Data provided —
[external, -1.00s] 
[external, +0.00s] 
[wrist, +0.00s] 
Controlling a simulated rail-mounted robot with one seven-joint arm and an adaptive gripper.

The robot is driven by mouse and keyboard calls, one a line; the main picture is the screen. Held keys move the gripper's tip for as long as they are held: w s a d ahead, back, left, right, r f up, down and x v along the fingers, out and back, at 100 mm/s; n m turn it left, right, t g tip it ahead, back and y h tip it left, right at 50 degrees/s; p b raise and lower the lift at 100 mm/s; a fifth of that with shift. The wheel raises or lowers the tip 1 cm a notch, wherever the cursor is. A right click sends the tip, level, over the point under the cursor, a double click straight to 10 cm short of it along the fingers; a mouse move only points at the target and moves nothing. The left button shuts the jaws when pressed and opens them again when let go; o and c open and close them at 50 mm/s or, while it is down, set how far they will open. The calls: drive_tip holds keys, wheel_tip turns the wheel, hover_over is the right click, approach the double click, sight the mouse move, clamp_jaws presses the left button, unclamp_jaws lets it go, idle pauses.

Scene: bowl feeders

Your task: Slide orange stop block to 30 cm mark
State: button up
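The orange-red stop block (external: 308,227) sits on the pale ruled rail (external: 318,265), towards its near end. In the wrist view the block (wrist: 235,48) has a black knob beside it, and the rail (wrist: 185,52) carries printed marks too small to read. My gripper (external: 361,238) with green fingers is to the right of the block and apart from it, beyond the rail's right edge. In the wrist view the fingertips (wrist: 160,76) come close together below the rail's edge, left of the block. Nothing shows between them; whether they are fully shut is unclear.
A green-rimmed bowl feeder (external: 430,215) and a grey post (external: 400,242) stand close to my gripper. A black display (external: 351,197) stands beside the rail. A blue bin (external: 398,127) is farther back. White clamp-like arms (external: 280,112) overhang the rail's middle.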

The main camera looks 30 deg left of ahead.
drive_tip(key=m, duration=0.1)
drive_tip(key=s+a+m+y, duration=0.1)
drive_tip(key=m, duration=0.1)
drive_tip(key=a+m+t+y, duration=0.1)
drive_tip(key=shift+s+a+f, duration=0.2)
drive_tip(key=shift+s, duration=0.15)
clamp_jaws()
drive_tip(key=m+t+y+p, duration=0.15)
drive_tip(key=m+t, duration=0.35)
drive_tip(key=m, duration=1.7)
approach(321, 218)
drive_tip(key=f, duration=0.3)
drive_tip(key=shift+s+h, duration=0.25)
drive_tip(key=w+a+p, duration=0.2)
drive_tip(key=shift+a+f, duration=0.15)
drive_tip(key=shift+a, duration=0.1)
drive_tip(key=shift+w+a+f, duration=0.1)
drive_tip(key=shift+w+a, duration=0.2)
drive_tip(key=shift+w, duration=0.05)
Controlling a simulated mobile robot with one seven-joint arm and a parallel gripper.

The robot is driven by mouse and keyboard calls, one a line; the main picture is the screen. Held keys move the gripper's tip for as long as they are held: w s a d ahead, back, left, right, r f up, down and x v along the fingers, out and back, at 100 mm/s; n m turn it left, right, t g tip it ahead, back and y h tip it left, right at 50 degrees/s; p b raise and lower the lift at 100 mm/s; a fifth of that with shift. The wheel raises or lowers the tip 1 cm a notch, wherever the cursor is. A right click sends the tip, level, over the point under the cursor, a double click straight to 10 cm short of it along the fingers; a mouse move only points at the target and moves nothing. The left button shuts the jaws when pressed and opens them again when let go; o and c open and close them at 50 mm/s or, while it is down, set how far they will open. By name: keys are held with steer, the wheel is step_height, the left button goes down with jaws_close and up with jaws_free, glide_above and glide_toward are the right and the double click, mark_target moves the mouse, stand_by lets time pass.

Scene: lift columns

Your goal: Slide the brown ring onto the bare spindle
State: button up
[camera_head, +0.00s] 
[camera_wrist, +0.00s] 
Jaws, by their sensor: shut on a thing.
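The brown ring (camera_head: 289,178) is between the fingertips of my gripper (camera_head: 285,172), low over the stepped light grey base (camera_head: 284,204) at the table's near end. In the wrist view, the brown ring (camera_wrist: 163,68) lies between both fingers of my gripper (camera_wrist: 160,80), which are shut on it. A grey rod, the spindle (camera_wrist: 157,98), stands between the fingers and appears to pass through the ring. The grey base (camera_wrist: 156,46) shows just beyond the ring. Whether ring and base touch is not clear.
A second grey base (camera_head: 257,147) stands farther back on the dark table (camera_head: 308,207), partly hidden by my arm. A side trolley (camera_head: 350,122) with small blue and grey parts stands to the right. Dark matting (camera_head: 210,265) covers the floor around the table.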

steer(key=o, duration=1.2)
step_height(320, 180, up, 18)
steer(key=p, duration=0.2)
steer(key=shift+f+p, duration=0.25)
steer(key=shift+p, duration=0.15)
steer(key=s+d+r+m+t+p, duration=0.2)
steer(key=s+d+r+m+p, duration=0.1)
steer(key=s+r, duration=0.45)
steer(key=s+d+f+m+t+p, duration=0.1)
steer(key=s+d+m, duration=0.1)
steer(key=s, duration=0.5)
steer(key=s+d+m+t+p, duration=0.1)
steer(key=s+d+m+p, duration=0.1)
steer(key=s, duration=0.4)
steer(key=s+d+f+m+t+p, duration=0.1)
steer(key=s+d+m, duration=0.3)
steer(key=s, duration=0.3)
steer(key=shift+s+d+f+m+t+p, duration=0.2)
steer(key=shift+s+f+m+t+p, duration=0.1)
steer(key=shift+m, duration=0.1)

Exercise objective — Pull out every line containing "Scene".

Task response —
Scene: bowl feeders
Scene: lift columns

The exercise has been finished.